Exactly the lines from the one with "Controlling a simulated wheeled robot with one" through the one with "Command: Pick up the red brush", inclusive, are to be repeated, and the pictures are not.

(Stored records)

┄┄┄┄┄┄┄┄┄┄┄┄┄┄┄┄┄┄┄┄

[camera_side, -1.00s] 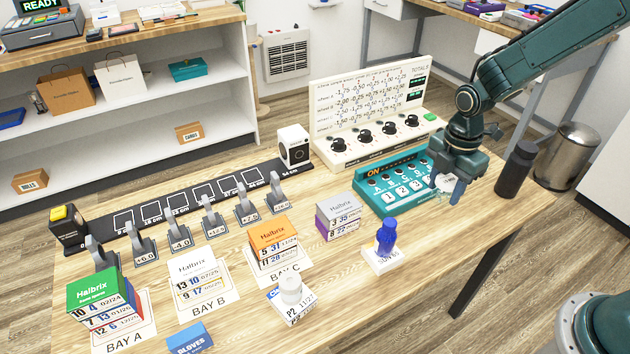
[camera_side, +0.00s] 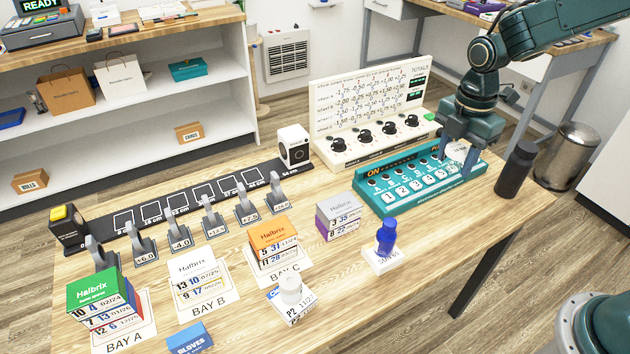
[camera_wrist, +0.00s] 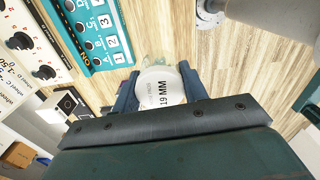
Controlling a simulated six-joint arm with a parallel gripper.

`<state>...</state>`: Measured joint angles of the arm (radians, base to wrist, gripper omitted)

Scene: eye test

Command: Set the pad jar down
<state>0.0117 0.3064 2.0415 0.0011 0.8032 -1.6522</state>
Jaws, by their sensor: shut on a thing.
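The pad jar (camera_side: 457,151) is a small clear jar with a white lid, held between the two blue fingers of my gripper (camera_side: 459,158). In the wrist view the lid of the pad jar (camera_wrist: 160,86) faces the camera and reads "19 MM". The fingers of my gripper (camera_wrist: 159,90) press on both sides of it. In the side view the jar appears over the right end of the teal button panel (camera_side: 400,200). I cannot tell how high above the surface it is. Its lower part is mostly hidden.
A black bottle (camera_side: 516,168) stands right of the panel. The white dial board (camera_side: 375,130) is behind. The wooden table's (camera_side: 400,310) front right is clear.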

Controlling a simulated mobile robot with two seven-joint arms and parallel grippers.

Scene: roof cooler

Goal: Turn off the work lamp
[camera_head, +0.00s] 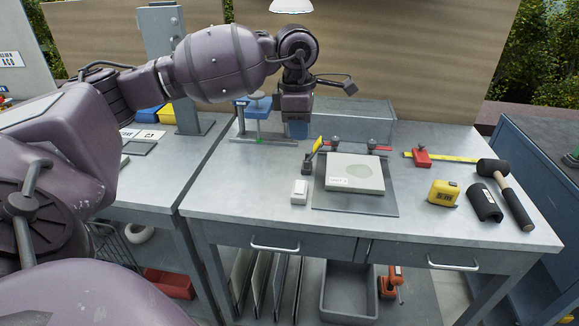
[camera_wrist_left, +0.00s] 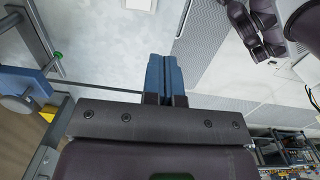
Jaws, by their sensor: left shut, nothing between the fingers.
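A white lamp shade (camera_head: 291,5) shows at the top edge of the head view, cut off by the frame; I cannot tell whether it is lit. A small white box (camera_head: 299,191), like a switch, sits on the metal workbench left of the grey mat. My left gripper (camera_head: 297,131) points down above the back left of the bench, behind the white box and apart from it. In the left wrist view its blue fingers (camera_wrist_left: 163,75) are closed together with nothing between them. My right gripper does not show.
The workbench (camera_head: 240,185) carries a grey mat (camera_head: 385,205) with a pale slab (camera_head: 354,173), a blue clamp (camera_head: 258,107), a yellow tape measure (camera_head: 443,193) and a black mallet (camera_head: 507,192). A mesh box (camera_head: 355,120) stands at the back. The front left bench top is clear.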

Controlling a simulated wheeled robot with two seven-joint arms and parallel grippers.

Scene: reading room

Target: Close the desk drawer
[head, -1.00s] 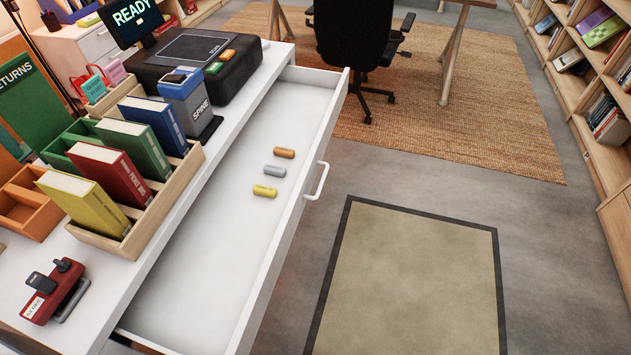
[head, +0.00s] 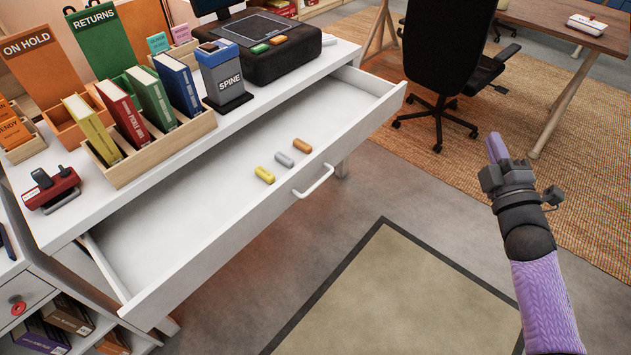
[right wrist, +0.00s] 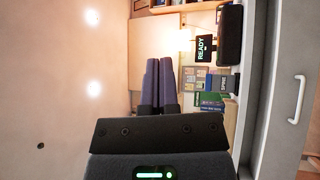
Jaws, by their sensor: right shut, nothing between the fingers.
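The white desk drawer (head: 222,230) is pulled well out from the desk (head: 62,222) in the head view. Its bar handle (head: 315,183) is on the front panel. Yellow, grey and orange small cylinders lie inside. My right gripper (head: 497,148) is at the right, over the floor, well apart from the drawer front and handle. Its purple fingers are shut and empty. In the right wrist view the shut fingers (right wrist: 158,82) point up the picture, and the handle (right wrist: 298,100) shows at the right edge. My left gripper is not in view.
The desktop holds a wooden book rack (head: 158,150), a red stapler-like tool (head: 52,190), a SPINE box (head: 225,78) and a black device (head: 268,47). A black office chair (head: 447,50) stands behind my right gripper. Floor before the drawer is clear around a beige mat (head: 405,295).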

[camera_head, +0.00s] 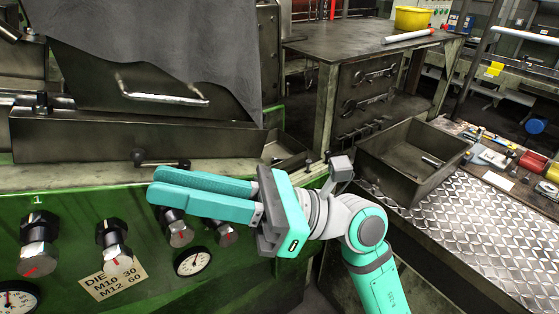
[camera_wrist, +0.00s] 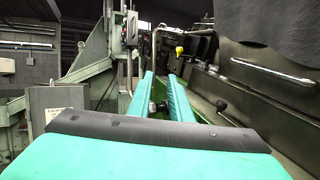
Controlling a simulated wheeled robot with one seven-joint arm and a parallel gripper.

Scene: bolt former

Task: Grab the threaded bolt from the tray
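A deep grey metal tray (camera_head: 385,178) stands at the right in the head view. A small pale rod-like piece (camera_head: 432,161) lies inside it, probably the bolt; its thread is too small to make out. My gripper (camera_head: 152,188) is well to the left of the tray, in front of the green machine, with its fingers pointing left. In the wrist view my gripper (camera_wrist: 160,73) has its two teal fingers apart with nothing held between them. The tray and the bolt do not show in the wrist view.
The green machine (camera_head: 130,200) with knobs and gauges is close behind my gripper. A small open metal tray (camera_head: 287,150) and upright bolt-like pieces (camera_head: 308,163) sit on its ledge. A workbench (camera_head: 370,40) stands behind.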

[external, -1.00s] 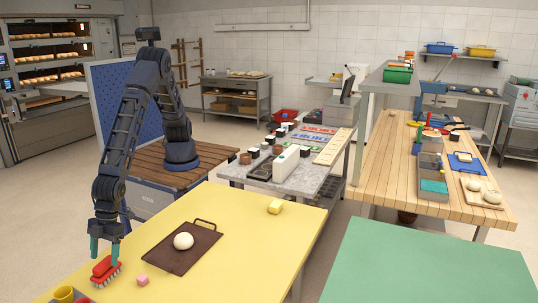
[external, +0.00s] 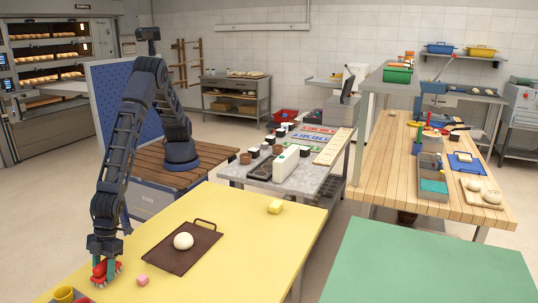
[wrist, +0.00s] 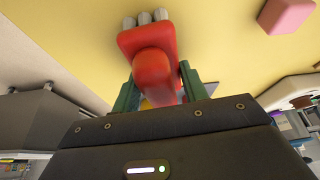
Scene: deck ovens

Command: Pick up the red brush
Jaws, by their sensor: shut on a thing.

┄┄┄┄┄┄┄┄┄┄┄┄┄┄┄┄┄┄┄┄

- [Response to the task]:
Controlling a simulated wheeled robot with one seven-joint arm and a parallel gripper.

Scene: bolt former

Task: Grab the threaded bolt from the tray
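A deep grey metal tray (camera_head: 385,178) stands at the right in the head view. A small pale rod-like piece (camera_head: 432,161) lies inside it, probably the bolt; its thread is too small to make out. My gripper (camera_head: 152,188) is well to the left of the tray, in front of the green machine, with its fingers pointing left. In the wrist view my gripper (camera_wrist: 160,73) has its two teal fingers apart with nothing held between them. The tray and the bolt do not show in the wrist view.
The green machine (camera_head: 130,200) with knobs and gauges is close behind my gripper. A small open metal tray (camera_head: 287,150) and upright bolt-like pieces (camera_head: 308,163) sit on its ledge. A workbench (camera_head: 370,40) stands behind.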

[external, -1.00s] 
[external, +0.00s] 
[wrist, +0.00s] 
Scene: deck ovens

Command: Pick up the red brush

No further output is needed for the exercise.